We look forward with interest to following Musk’s team’s progress on this project, and encourage readers to keep sending us their views on this subject.

Of course it will help advance manned spaceflight technology! Any experience gained is bound to be useful even if the motivation appears fatuous. The crew might be less inhibited on reporting alien encounters (if the conspiracy theories propounded on the H2 channel are to be believed!
I wonder if we going to get any comment from beardy lightyear on this matter or has it sunk with his submarine
I think regardless of whether Mr Musk is successful or not, it is almost inevitable that there will be some technological advances gained. And, if the two folk funding this never get their chance to visit space, we may see a new form of contract law arising vis-à-vis the refund of deposits….
Elon Musk has been like a breath of fresh air in pushing both space flight and pollutant-free, “Earthly” vehicles; a wake-up call to these corresponding technologies. On the former, how he has been successful in returning a rocket to its launch-pad, a potential method of landing on Mars.
This is the ultimate poker game. Space-X raises NASA, NASA raises Virgin and so on. There will be some technological gains but at what cost?
Well, at least it shows confidence-I hope
Sorry to be the party-pooper: but have we [human society] not advanced/passed beyond the delusions of grandeur that post, position and power exhibited by the RIPs (rich, in-place and powerful) seem to suggest are proper. I hope so.

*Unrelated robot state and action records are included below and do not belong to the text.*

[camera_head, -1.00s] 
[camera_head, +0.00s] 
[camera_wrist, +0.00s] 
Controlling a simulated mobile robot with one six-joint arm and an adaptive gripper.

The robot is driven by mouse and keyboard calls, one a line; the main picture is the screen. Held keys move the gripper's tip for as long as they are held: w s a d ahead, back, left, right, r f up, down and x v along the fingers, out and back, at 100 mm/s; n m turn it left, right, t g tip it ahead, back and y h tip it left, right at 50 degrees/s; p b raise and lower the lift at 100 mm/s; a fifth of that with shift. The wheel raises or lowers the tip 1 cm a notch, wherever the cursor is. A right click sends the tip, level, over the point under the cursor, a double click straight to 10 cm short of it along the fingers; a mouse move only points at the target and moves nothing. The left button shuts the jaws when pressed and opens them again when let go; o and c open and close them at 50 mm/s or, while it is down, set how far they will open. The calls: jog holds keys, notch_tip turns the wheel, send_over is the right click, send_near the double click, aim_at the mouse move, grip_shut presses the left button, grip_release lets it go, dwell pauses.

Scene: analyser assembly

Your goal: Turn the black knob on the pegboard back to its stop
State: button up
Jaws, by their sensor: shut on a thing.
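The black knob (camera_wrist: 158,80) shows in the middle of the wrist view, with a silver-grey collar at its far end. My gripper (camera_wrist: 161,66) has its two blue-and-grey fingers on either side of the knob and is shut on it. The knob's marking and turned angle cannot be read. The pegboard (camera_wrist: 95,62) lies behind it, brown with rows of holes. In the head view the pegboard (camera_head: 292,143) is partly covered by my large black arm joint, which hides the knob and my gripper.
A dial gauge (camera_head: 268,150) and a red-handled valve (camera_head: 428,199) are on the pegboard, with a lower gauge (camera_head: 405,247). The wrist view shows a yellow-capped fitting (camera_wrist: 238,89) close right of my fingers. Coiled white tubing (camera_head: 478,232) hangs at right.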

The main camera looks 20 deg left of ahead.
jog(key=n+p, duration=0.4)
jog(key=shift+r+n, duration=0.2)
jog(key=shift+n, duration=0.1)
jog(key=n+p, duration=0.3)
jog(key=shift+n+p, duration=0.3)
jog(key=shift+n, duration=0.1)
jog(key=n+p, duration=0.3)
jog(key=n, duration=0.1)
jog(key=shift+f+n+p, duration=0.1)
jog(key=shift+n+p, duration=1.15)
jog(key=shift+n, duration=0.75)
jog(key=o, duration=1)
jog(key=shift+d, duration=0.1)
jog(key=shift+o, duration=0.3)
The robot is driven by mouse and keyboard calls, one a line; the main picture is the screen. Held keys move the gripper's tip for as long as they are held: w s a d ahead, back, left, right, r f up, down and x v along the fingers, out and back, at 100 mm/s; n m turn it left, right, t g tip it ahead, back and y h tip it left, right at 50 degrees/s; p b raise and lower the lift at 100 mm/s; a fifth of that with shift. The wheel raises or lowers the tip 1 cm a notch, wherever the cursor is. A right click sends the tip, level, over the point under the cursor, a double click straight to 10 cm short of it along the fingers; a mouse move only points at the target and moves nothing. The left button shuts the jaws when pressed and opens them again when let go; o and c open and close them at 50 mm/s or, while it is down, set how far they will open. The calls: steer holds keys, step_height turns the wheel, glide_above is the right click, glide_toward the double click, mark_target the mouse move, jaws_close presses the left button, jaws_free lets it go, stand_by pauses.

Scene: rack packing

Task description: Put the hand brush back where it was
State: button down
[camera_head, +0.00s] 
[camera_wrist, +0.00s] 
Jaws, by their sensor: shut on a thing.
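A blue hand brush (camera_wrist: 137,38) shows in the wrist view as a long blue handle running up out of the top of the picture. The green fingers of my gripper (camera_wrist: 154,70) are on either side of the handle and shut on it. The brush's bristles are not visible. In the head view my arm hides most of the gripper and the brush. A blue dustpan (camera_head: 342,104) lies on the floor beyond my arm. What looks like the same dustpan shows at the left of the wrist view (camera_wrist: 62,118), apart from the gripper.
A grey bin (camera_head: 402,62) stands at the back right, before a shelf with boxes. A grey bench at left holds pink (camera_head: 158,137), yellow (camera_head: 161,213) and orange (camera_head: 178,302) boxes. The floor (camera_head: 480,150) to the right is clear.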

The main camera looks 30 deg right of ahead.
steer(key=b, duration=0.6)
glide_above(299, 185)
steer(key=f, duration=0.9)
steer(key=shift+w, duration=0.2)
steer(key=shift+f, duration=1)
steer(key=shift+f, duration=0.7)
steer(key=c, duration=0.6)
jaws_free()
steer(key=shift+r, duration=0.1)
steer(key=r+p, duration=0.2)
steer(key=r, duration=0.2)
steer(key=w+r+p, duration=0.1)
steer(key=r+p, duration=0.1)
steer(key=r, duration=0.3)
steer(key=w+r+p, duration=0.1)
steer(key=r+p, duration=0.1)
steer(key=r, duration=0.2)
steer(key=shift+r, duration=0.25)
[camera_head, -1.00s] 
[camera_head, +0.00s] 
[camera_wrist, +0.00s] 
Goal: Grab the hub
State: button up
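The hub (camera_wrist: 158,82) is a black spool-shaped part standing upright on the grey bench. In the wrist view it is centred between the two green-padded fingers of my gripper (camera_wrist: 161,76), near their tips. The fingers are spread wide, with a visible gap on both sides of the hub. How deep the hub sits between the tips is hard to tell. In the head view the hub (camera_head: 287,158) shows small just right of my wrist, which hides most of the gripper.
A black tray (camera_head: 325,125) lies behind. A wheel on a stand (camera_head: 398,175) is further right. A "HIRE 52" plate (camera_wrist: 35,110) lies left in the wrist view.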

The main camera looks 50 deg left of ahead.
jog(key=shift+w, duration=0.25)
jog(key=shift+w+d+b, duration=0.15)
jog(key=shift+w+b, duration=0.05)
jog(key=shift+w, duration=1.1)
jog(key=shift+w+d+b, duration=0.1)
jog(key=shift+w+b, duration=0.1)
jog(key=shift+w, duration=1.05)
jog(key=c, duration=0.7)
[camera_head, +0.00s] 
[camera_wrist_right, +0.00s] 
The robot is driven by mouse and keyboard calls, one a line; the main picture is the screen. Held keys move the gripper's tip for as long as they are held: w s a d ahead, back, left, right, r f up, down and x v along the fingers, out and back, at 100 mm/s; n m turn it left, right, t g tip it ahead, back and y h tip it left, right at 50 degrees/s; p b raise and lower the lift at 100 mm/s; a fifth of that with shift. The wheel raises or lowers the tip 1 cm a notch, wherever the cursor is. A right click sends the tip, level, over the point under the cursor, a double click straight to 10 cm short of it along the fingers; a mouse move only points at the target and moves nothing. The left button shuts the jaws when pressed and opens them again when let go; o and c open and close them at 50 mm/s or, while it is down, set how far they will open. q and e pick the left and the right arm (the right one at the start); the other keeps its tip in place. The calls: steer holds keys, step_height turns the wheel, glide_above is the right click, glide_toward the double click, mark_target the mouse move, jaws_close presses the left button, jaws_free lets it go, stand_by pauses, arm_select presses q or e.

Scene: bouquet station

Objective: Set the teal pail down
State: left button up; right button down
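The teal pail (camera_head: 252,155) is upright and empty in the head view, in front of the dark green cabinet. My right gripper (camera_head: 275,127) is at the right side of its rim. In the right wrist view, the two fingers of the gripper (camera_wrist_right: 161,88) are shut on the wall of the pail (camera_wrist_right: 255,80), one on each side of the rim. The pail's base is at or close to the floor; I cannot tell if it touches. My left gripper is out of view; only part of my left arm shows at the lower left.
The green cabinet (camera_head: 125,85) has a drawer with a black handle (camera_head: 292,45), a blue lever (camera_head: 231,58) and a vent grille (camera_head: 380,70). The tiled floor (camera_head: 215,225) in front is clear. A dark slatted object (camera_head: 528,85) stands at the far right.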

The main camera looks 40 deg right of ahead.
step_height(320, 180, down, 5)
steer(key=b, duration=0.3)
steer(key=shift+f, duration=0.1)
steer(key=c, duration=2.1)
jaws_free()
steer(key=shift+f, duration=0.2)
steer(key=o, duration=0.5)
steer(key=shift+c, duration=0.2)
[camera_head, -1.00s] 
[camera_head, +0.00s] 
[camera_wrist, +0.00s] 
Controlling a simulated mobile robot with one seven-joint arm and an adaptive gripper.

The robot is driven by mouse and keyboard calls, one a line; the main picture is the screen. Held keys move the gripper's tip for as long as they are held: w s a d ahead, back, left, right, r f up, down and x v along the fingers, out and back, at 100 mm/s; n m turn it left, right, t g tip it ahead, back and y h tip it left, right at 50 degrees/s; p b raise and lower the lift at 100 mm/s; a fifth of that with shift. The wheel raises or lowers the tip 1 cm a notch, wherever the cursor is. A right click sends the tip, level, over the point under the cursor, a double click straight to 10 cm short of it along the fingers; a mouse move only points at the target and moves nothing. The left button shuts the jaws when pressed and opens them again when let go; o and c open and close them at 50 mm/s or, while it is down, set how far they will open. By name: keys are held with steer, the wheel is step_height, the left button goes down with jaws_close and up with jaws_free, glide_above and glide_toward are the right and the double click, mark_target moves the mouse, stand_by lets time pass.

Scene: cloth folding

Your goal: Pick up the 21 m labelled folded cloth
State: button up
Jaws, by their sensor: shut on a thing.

Not sure I understand what you’re getting at here (stupid kid in class now waits to be pilloried by peers..)
If successful, the space tourism portion will clearly help to fund other parts of the industry.
Consider if the moon trip was done in a modular vehicle, with a small re-entry portion which could separate from the “living quarters”. The “living quarters” could then be kept in orbit and repeat trips would enable the assembly of the “International Space Hotel”. This would be very expensive, and financially very risky, without the fare paying passengers to ameliorate the costs.